- [Problem requirements] Examine the material below and count the lines that hold the word "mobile". Report only the number.

- [Data supplied]
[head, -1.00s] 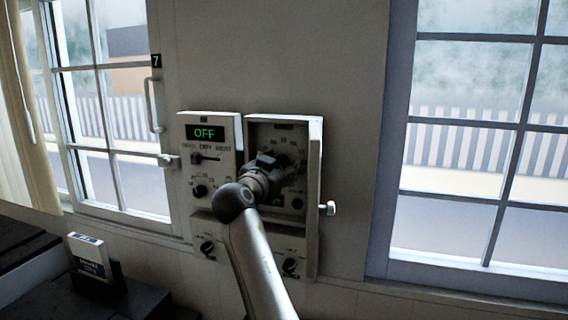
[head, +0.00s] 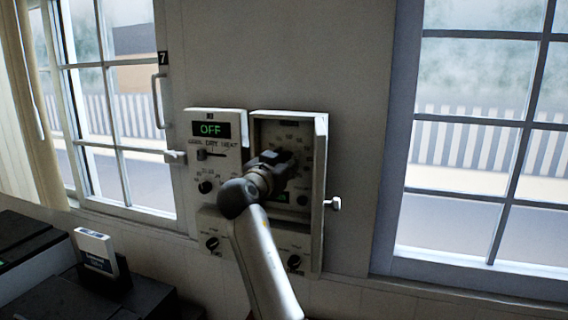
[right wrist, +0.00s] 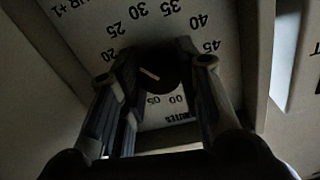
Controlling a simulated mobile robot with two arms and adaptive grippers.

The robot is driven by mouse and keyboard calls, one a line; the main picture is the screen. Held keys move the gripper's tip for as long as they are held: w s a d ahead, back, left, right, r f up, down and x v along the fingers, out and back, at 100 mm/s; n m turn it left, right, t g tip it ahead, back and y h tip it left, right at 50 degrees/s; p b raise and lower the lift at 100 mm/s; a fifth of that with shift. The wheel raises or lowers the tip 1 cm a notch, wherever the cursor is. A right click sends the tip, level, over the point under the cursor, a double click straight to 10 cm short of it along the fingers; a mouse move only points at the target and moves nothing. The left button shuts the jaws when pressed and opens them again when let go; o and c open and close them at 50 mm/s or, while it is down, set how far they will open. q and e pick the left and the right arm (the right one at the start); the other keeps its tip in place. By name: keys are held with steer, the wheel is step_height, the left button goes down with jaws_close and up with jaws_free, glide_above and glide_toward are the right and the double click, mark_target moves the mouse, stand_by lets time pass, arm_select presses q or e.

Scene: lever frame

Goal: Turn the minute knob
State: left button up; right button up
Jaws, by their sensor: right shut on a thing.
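The minute knob (right wrist: 150,74) is a dark round knob with a pale pointer line, on a dial marked in minutes. In the right wrist view its dial appears upside down, with numbers such as 25, 35 and 45 around it. My right gripper (right wrist: 155,85) has its fingers on both sides of the knob and is shut on it. In the head view my right gripper (head: 280,163) reaches into the recessed panel (head: 288,128) and hides the knob. My left gripper is not in view.
Left of the recess is a control panel (head: 222,158) with a green OFF display (head: 211,129), a slider and a small knob. An open panel door (head: 320,185) stands at the right edge. Windows flank the panels. A small boxed card (head: 95,250) stands lower left.

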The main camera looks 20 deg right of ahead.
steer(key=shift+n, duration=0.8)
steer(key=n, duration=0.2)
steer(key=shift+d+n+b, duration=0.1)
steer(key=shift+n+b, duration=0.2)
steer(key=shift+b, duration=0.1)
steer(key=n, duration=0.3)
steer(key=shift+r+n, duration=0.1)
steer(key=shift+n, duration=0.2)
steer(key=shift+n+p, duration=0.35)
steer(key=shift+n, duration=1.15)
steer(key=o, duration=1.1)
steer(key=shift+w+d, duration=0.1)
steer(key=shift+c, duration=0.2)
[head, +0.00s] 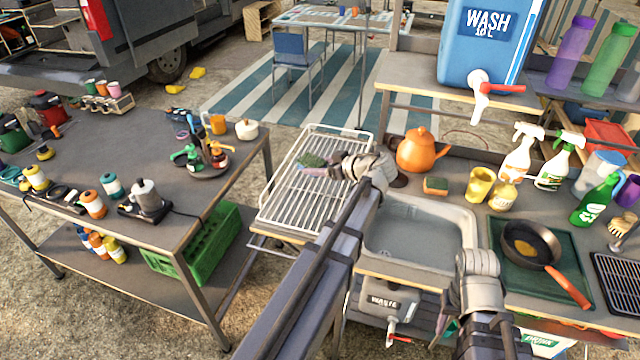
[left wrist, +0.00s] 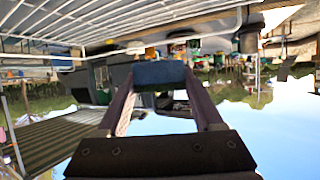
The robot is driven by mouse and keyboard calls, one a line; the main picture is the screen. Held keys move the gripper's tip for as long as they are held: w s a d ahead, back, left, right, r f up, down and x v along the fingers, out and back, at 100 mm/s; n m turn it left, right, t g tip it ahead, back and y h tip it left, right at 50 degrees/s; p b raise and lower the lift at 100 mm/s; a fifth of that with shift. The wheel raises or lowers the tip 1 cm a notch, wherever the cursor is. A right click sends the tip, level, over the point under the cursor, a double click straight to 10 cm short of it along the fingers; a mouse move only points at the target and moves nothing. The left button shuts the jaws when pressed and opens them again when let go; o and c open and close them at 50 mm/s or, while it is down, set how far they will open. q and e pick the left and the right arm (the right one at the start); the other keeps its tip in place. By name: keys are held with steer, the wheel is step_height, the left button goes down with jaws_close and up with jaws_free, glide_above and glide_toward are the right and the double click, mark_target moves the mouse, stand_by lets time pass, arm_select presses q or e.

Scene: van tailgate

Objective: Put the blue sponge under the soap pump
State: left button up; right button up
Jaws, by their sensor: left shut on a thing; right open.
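My left gripper (head: 322,167) is shut on a small block with a green top, held at the white wire rack (head: 290,205); I cannot tell if it touches the rack. In the left wrist view this block, the blue sponge (left wrist: 160,74), looks dark blue between the two fingertips. A small pale-yellow bottle (head: 503,194), seemingly the soap pump, stands behind the sink's right side, beside a yellow cup (head: 480,185). My right gripper (head: 478,262) is open and empty at the sink's front right corner; its fingertips are hard to make out.
An orange sponge with a green top (head: 435,186) lies behind the sink (head: 415,240). An orange teapot (head: 417,150) stands left of it. Spray bottles (head: 522,152) stand behind the pale-yellow bottle. A pan (head: 531,244) sits on a green mat at the right.

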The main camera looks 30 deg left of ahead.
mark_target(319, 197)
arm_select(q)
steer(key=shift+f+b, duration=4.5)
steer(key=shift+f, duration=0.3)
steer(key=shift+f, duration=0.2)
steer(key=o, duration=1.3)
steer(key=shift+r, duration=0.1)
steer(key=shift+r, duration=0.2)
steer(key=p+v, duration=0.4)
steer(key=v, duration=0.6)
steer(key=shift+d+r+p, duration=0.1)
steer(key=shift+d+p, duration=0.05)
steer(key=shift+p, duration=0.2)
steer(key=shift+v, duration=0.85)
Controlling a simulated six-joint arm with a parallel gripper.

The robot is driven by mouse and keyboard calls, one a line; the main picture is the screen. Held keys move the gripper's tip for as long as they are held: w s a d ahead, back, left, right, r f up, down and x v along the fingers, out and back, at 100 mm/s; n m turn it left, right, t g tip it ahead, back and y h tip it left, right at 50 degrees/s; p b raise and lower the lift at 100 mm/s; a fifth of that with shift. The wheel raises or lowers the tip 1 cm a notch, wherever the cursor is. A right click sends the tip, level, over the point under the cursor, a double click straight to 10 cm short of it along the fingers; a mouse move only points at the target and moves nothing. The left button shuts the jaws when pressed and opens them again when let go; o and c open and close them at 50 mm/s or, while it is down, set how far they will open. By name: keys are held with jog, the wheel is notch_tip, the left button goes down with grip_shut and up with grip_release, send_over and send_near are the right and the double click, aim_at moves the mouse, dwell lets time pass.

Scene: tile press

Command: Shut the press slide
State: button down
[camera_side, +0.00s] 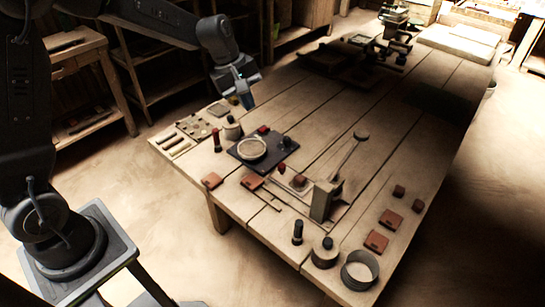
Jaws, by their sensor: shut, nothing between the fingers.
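The press (322,201) is a grey upright block on the front part of the plank table. A long thin lever rises from it to a round knob (361,135). A small plate (297,186) with a reddish lump on it lies just left of the press; it looks like the slide, but I cannot tell for sure how far it is out. My gripper (247,101) is shut and empty. It hangs above the table's left edge, well apart from the press, up and to its left.
A dark board (240,157) with a round pale dish (251,149) lies between my gripper and the press. Reddish tiles (376,241), a bowl (360,271) and a lidded jar (325,254) stand near the front. The table's middle right is clear.

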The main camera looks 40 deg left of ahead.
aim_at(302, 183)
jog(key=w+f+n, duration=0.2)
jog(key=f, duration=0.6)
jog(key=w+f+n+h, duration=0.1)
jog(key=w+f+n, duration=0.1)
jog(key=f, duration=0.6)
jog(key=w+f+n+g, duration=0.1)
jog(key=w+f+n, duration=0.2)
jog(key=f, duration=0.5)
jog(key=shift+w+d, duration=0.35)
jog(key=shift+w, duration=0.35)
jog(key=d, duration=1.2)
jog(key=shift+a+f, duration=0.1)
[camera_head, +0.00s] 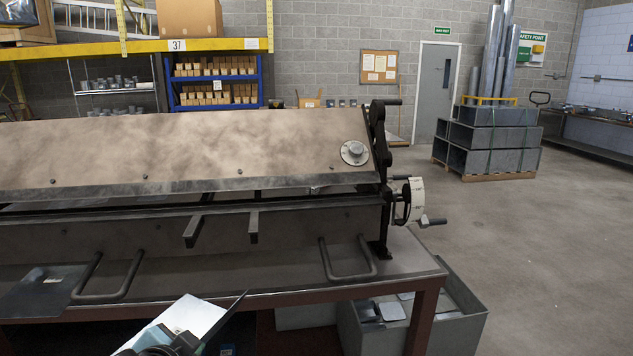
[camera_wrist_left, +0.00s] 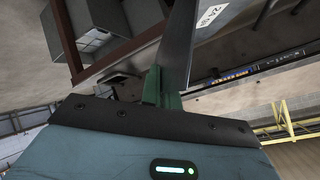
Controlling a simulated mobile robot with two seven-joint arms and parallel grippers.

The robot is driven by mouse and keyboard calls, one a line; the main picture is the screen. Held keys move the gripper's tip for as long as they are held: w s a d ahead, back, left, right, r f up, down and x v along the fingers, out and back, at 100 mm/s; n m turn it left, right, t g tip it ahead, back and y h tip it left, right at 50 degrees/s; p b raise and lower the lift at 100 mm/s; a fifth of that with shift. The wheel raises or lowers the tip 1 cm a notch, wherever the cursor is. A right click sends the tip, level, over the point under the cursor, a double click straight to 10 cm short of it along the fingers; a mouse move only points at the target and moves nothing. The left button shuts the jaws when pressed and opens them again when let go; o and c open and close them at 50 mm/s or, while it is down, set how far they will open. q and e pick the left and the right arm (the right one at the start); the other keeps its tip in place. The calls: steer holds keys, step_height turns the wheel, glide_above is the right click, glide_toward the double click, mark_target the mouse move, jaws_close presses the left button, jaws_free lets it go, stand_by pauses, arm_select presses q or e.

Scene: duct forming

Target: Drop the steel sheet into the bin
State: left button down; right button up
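The steel sheet (camera_head: 190,316) shows at the bottom of the head view as a pale piece with a dark, narrow edge beside it. My left gripper (camera_head: 172,346) is at its lower end, partly cut off by the frame. In the left wrist view the green fingers (camera_wrist_left: 162,88) are closed on the sheet (camera_wrist_left: 180,48), which extends upward away from them. The grey bin (camera_head: 452,322) stands on the floor at the right end of the bench, with several flat scraps inside. The sheet is left of the bin and apart from it. My right gripper is not in view.
A large folding machine (camera_head: 200,150) stands on the red-framed bench (camera_head: 410,262), its crank handle (camera_head: 432,221) sticking out right. Another dark sheet (camera_head: 42,292) lies on the bench at left. The floor right of the bin is clear up to stacked ducts (camera_head: 490,137).

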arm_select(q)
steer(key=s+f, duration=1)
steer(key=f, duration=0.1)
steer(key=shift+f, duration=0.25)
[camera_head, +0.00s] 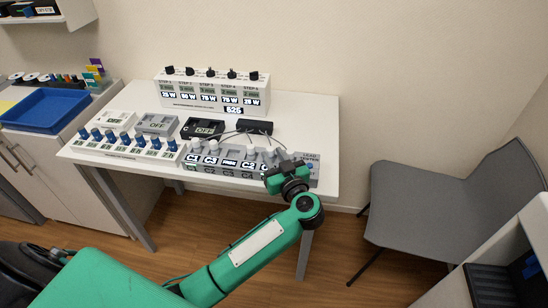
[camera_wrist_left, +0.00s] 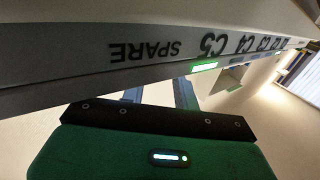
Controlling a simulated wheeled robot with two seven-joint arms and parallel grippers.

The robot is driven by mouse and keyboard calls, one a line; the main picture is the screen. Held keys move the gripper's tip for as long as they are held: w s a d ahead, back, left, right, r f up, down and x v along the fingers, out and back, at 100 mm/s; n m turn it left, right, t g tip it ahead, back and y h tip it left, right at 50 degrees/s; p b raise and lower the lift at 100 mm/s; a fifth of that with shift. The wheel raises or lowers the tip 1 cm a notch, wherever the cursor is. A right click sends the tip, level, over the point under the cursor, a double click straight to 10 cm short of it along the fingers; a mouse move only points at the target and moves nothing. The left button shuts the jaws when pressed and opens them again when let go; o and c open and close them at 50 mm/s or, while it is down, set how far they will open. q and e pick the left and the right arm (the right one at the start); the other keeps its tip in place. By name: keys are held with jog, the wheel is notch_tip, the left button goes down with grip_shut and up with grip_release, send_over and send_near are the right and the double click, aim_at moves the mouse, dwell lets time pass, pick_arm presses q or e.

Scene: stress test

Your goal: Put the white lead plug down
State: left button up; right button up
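The socket block (camera_head: 228,164) stands along the table's front edge, with labels such as C1, C3, PARK and C2 and several pale plugs or knobs (camera_head: 212,145) on top. I cannot tell which one is the white lead plug. My left gripper (camera_head: 282,170) is at the block's right end, its fingertips hidden in the head view. In the left wrist view, its two fingers (camera_wrist_left: 160,94) reach toward the block's face (camera_wrist_left: 130,52), marked SPARE and C5. What lies between the fingertips is hidden. My right gripper is not in view.
A lead tester box (camera_head: 308,160) stands just right of the gripper. A row of blue-topped knobs (camera_head: 125,139) is at left. Behind are a black meter (camera_head: 203,128), a black block (camera_head: 254,126) with leads and the step panel (camera_head: 213,93). The table's right rear (camera_head: 310,115) is clear.

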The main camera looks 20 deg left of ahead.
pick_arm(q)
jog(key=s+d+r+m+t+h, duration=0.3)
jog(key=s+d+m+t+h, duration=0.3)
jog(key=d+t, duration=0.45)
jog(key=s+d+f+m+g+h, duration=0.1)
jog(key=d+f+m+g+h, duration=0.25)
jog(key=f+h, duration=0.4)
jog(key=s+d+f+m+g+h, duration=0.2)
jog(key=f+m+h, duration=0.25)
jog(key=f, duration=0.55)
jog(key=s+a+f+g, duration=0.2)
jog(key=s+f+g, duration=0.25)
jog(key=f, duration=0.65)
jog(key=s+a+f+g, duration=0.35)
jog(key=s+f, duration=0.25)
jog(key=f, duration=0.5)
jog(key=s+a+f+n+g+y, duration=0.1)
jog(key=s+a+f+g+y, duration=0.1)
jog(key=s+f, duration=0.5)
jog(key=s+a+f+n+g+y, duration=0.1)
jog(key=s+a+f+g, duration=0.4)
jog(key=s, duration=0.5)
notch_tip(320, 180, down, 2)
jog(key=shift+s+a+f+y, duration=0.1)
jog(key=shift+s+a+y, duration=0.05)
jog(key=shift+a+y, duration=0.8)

- [Reply to the task] 2